Interview d'Eric McFadden

Interview préparée et réalisée par : Frankie Bluesy Pfeiffer, Décembre 2007
Photos de concert : Frankie Bluesy Pfeiffer
Photos en extérieur : Lucky Sylvie Lesemne

Le guitar heroe de la dernière tournée de Eric Burdon a investit pour un soir le Café de la Danse pour y proposer le seul concert parisien de sa tournée de promotion de son dernier album, Let’s Die Forever….Together, un album bourré de feeling et de couleurs musicales, un album exceptionnel.

Déjà en 1996, sur Who’s Laughing Now, son premier album solo, Eric McFadden insufflait dans son blues-rock des teintes fortes et lumineuses de guitare espagnole. Ouvert à tout et en recherche constante de changement, d’évolution, il introduisait dans un album suivant, Our Revels Now Are Ended, des arrangements avec violoncelle, contrebasse et violon, confortant au travers de chacune de ses chansons une légende forgée à coups de rencontres et de jams avec Bo Diddley, Keb Mo’, Joe Strummer (les Clash), ou encore des groupes classés métal ou prog. Une légende désignée, entre autres, meilleur guitariste de l’année 2000 par le Bay area’s Zero Magazine et qualifiée par le San Francisco Bay Guardian comme "ayant quelque chose d’un dieu." Un Dieu qui seconda en 2006 un Animal pendant toute sa tournée mondiale. 
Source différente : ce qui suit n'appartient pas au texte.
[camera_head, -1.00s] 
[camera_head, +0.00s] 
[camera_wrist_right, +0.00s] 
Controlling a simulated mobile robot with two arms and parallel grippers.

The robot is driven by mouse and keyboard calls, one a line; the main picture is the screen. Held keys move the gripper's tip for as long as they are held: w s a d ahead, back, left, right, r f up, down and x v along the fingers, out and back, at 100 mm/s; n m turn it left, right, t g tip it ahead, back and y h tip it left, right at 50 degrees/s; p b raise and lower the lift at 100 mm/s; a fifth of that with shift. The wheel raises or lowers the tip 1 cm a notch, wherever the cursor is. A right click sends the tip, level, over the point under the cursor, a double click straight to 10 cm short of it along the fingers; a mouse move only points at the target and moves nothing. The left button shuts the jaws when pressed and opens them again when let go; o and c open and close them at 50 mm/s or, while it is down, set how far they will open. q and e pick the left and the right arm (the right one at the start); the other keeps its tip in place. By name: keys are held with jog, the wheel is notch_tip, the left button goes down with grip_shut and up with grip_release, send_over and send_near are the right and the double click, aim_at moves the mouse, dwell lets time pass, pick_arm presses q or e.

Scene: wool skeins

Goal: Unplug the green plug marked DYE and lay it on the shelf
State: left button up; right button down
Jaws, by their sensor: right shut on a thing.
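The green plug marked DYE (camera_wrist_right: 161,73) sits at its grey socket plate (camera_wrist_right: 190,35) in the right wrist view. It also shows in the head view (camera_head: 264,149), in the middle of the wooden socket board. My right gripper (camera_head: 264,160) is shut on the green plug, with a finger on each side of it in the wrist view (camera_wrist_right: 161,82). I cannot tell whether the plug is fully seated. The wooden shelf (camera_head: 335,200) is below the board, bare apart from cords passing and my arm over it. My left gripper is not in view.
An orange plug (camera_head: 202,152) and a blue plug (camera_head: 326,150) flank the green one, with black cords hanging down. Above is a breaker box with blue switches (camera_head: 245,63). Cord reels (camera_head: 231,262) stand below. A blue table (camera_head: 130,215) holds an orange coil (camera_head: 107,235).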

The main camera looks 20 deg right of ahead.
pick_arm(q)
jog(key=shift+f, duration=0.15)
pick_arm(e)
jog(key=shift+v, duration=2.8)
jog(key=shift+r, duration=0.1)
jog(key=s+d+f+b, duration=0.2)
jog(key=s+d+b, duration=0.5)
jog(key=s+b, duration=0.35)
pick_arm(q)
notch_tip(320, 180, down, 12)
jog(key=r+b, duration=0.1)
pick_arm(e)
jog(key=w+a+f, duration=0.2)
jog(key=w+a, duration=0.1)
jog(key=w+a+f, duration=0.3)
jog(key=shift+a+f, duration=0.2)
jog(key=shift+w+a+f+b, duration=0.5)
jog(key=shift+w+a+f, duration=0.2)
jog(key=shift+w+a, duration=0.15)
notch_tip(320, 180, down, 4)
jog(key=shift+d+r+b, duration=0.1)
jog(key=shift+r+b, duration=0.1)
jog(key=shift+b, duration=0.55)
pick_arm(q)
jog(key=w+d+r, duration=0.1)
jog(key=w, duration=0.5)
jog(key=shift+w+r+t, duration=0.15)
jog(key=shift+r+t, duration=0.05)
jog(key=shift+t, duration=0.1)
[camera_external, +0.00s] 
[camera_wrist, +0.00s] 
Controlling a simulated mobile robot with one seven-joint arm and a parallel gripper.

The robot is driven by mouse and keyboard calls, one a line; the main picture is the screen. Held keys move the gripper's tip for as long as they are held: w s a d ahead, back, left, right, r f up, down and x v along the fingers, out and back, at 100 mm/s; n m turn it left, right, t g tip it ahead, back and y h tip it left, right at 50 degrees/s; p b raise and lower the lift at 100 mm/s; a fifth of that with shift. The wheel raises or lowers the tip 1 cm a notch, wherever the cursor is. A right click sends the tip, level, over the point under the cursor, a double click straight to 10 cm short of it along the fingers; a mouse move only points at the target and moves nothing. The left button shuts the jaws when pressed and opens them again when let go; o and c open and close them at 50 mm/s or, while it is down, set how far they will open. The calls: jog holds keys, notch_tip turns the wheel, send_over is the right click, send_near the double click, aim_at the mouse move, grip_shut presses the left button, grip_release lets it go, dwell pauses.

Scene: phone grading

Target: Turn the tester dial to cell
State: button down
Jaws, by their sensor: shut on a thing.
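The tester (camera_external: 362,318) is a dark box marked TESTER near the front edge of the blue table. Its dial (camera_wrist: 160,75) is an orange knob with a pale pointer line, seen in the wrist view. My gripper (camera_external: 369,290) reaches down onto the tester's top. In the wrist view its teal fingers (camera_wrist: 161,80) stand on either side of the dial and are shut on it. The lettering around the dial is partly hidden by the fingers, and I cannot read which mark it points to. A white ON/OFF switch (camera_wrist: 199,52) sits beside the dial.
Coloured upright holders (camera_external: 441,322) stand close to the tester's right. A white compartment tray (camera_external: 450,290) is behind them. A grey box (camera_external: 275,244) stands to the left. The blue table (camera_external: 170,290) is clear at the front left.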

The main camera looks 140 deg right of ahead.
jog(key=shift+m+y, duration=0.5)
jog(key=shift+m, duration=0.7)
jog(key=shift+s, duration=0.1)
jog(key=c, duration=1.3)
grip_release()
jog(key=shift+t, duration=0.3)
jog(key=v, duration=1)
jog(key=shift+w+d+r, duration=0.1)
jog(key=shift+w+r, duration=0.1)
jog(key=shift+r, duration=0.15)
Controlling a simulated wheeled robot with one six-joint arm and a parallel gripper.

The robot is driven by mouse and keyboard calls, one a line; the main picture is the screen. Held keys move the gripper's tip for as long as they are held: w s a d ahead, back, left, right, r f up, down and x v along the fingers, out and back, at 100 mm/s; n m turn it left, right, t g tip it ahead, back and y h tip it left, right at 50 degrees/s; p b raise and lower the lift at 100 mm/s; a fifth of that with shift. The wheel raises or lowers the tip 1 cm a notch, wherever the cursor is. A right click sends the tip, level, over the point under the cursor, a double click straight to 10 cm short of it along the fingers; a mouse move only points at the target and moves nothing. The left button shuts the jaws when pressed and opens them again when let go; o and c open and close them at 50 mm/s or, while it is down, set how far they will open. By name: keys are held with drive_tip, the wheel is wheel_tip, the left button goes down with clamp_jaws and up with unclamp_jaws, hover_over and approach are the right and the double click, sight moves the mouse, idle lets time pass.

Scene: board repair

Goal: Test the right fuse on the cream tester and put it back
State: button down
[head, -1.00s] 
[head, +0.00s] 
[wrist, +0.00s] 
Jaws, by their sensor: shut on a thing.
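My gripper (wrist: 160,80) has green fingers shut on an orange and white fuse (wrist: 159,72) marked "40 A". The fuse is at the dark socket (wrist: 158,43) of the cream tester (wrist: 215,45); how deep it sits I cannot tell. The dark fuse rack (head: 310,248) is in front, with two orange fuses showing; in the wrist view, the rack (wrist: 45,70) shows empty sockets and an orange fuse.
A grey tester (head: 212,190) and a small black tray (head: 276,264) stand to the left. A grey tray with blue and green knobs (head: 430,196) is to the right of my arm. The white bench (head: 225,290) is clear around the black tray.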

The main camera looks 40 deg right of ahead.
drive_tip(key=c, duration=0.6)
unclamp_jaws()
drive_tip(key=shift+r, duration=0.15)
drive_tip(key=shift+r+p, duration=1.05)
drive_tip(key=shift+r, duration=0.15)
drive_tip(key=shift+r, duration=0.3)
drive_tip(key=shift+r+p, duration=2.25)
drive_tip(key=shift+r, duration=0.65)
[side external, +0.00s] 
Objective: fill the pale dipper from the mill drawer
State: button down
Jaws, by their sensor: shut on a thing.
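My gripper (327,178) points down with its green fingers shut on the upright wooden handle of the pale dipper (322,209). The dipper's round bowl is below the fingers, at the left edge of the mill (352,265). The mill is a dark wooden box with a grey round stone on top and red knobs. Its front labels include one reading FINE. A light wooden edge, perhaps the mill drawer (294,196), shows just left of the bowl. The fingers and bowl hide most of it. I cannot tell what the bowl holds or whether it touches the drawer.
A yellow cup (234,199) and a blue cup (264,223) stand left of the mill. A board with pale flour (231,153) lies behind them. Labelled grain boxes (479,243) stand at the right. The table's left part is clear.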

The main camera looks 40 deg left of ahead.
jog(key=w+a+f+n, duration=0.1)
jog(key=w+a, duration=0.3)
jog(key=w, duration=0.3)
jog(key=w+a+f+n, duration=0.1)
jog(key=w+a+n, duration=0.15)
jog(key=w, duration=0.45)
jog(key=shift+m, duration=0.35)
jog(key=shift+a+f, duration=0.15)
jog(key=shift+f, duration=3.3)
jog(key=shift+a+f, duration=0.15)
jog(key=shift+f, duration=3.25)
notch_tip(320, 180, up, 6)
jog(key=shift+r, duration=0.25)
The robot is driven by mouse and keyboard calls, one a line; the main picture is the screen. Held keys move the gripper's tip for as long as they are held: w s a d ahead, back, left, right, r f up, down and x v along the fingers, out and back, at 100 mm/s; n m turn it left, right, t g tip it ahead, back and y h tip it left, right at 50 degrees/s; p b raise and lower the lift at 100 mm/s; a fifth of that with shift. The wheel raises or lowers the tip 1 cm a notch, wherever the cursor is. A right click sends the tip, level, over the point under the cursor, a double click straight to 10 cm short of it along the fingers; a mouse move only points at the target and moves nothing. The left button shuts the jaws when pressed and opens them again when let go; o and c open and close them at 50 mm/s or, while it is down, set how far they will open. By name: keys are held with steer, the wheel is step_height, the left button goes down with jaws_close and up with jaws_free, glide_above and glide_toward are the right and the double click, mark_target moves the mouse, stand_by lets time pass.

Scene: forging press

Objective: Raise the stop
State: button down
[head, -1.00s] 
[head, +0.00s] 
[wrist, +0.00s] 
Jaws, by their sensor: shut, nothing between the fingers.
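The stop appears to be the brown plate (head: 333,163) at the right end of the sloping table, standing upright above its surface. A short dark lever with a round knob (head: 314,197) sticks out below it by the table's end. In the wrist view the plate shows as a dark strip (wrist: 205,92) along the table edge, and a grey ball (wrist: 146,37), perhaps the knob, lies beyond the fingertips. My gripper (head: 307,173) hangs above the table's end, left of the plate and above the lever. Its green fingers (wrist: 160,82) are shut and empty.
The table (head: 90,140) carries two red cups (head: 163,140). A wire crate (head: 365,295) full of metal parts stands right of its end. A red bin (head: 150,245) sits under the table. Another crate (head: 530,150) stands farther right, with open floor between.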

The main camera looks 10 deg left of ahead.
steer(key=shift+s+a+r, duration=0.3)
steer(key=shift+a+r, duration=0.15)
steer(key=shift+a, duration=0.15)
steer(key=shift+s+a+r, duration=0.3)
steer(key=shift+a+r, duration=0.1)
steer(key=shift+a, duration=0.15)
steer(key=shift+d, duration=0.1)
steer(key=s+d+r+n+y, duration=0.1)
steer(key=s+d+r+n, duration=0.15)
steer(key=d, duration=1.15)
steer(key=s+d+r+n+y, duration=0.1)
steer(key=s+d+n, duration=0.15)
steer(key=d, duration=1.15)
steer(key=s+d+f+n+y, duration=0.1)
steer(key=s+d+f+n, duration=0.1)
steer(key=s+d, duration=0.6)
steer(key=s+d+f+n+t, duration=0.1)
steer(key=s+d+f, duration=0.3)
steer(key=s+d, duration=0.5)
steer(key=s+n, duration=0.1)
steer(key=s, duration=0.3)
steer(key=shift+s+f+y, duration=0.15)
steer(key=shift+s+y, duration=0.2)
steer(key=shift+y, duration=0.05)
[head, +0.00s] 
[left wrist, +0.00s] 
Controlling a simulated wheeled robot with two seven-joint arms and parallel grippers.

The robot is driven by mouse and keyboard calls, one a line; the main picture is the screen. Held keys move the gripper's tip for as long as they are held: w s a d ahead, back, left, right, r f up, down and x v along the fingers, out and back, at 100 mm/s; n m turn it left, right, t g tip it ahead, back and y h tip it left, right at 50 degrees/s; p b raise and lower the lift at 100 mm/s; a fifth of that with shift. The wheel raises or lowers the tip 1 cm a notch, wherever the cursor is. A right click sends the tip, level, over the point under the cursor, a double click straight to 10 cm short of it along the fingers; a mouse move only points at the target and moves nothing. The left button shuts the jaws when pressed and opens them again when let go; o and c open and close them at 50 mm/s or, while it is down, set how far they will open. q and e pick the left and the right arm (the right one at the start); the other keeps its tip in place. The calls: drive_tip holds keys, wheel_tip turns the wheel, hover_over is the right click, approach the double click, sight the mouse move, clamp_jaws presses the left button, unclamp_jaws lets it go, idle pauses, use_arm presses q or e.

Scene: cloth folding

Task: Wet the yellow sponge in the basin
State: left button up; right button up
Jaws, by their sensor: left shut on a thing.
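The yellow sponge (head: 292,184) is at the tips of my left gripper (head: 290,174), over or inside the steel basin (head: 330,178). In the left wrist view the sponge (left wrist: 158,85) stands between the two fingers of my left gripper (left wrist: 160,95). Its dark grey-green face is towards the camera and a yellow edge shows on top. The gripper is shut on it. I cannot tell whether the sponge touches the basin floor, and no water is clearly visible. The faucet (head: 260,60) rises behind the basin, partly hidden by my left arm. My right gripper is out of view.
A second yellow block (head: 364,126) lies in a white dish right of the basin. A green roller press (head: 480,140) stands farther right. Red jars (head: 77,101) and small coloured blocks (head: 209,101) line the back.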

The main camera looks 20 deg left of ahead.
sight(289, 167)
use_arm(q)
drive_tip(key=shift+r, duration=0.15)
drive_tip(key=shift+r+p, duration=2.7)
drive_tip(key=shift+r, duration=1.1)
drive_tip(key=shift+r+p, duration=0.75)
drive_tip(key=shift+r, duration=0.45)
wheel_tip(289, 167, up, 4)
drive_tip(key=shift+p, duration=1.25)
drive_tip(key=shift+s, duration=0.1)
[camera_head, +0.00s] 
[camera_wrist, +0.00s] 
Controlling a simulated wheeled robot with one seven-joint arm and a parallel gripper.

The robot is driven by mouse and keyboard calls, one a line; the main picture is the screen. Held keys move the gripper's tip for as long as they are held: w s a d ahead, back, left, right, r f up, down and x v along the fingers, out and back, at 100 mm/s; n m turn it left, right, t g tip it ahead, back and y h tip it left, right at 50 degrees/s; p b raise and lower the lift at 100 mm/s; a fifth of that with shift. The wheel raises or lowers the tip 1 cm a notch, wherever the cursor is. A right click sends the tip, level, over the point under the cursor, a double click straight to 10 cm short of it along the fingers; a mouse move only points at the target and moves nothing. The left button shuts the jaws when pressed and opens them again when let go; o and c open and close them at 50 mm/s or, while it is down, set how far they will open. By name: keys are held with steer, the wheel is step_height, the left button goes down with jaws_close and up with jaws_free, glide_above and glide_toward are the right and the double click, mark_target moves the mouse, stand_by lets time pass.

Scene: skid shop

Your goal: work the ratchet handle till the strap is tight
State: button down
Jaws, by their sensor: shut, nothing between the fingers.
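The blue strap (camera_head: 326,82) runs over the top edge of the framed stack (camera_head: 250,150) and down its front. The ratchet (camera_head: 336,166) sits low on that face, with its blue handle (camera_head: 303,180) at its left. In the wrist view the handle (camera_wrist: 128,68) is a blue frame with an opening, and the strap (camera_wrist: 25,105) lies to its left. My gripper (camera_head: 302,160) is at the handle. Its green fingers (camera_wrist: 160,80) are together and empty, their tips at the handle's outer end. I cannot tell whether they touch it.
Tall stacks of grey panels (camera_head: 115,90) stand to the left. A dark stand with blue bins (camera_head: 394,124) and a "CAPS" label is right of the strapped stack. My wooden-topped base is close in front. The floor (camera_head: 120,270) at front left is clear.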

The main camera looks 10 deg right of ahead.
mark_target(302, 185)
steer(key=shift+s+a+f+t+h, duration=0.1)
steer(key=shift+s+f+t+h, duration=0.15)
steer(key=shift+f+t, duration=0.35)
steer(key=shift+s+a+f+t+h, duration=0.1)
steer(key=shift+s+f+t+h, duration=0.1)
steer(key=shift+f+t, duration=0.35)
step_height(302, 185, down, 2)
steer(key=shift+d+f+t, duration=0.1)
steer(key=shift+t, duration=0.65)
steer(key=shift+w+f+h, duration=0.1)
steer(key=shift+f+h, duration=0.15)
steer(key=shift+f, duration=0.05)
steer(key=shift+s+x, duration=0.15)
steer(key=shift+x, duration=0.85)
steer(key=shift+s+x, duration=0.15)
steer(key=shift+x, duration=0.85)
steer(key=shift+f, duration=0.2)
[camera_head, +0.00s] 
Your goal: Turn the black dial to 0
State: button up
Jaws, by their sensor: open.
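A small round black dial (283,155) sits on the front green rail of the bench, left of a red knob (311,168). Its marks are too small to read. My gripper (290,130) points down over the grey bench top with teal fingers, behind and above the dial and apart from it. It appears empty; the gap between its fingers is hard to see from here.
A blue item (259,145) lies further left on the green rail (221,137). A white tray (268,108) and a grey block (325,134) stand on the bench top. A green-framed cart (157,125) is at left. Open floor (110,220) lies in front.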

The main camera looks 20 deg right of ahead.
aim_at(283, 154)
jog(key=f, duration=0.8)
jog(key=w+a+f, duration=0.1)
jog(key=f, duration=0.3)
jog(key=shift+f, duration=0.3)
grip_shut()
Blues Magazine : La dernière fois que nous nous sommes vus, c’était l’année dernière, pendant la tournée de Eric Burdon, où tu tenais la six cordes pour l’Animal. Tes impressions après ce long périple ?
Eric McFadden : Très content, très satisfait. Il y a eu un vrai déclic entre Eric et moi, un truc très fort.

BM : Ca ne t’a pas gêné de porter le même prénom que Monsieur Burdon ?
EMF : Non… Sauf quand des techniciens gueulaient ‘Eric’ et qu’on ne savait pas trop à qui ils s’adressaient… (sourire) Sinon, c’est peut être aussi çà qui a fait que tout a bien marché entre nous…

BM : Comment était Eric Burdon avec toi ?
EMF : Super,…vraiment super. Sur scène, il me donnait du temps pour jouer, et çà, j’ai beaucoup apprécié. Je ne sais pas si tu comprends ce que je veux dire par ‘donner du temps pour jouer’, mais Eric est quelqu’un qui a beaucoup de respect pour ses musiciens et il leur laisse du temps pour jouer. Il n’est pas sur scène que pour lui, mais pour tout le groupe, et il laisse les musiciens s’exprimer. Tout le monde n’est pas comme ça…

BM : Pendant cette tournée tu as également joué avec ton propre groupe.
EMF : Oui, et c’était très excitant de pouvoir jouer certains soirs avec mon groupe tout en accompagnant Eric Burdon pendant d’autres soirées. On a tourné en Europe, puis en Australie,… on a vécu une super année ensemble.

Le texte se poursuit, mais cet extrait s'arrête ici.